:: Material for this task ::
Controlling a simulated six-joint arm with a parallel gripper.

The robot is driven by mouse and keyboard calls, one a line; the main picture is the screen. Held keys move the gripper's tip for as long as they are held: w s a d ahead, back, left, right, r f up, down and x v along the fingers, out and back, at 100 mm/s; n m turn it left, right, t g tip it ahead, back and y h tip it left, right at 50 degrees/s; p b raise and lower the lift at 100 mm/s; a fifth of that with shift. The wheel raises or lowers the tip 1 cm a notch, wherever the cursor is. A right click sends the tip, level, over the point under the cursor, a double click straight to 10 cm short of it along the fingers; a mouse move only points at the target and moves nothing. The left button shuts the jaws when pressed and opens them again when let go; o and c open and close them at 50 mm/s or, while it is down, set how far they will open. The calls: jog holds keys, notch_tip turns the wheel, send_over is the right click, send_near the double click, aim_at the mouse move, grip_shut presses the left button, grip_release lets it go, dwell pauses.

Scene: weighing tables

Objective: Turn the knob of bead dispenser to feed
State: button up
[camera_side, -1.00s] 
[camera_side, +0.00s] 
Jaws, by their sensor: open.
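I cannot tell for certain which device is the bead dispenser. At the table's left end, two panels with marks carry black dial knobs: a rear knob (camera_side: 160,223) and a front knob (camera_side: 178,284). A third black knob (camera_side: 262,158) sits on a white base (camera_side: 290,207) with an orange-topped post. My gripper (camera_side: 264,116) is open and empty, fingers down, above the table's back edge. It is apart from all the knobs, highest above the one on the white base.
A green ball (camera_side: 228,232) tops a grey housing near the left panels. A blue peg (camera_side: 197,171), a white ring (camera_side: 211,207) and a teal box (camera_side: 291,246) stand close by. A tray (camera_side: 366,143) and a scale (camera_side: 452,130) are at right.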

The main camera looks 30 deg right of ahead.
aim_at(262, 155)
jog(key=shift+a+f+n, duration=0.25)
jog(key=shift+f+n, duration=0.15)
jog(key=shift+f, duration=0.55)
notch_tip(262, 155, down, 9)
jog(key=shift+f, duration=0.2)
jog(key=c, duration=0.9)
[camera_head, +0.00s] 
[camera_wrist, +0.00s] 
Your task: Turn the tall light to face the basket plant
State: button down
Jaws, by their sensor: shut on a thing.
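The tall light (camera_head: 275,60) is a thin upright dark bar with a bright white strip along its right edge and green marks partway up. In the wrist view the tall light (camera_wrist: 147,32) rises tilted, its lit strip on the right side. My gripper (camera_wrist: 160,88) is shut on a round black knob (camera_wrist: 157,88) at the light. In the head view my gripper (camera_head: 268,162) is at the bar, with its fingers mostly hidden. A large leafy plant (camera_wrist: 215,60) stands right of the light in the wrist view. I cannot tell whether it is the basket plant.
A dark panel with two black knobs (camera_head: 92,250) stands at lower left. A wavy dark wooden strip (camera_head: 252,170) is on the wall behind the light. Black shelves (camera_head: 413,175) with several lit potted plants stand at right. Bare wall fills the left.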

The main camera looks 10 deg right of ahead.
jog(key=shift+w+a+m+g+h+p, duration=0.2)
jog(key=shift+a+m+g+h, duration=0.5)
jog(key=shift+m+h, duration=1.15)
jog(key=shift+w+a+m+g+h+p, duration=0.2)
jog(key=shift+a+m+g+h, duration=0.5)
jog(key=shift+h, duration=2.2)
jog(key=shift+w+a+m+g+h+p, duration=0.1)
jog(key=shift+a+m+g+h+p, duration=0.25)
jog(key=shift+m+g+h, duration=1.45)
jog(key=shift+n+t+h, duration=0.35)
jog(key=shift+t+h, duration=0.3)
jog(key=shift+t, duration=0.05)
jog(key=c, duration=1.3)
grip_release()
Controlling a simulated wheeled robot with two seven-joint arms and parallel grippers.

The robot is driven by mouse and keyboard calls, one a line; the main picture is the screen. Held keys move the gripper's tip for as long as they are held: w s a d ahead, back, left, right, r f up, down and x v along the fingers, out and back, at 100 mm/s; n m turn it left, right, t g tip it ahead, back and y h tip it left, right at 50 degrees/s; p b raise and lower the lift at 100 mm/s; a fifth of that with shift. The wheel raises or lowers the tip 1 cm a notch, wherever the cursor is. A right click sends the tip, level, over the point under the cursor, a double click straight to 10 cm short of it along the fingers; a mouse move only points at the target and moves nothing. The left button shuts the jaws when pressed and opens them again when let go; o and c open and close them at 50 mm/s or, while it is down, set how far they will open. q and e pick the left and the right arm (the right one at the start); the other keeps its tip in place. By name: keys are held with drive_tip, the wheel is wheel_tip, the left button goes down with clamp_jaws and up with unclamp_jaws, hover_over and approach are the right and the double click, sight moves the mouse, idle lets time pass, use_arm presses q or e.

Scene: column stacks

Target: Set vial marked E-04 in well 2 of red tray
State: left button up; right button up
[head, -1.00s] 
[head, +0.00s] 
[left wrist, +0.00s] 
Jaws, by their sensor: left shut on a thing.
:::
What is asked =
Identify the lines of the data that contain the word "Controlling". Copy each of them.

Output below =
Controlling a simulated six-joint arm with a parallel gripper.
Controlling a simulated wheeled robot with two seven-joint arms and parallel grippers.

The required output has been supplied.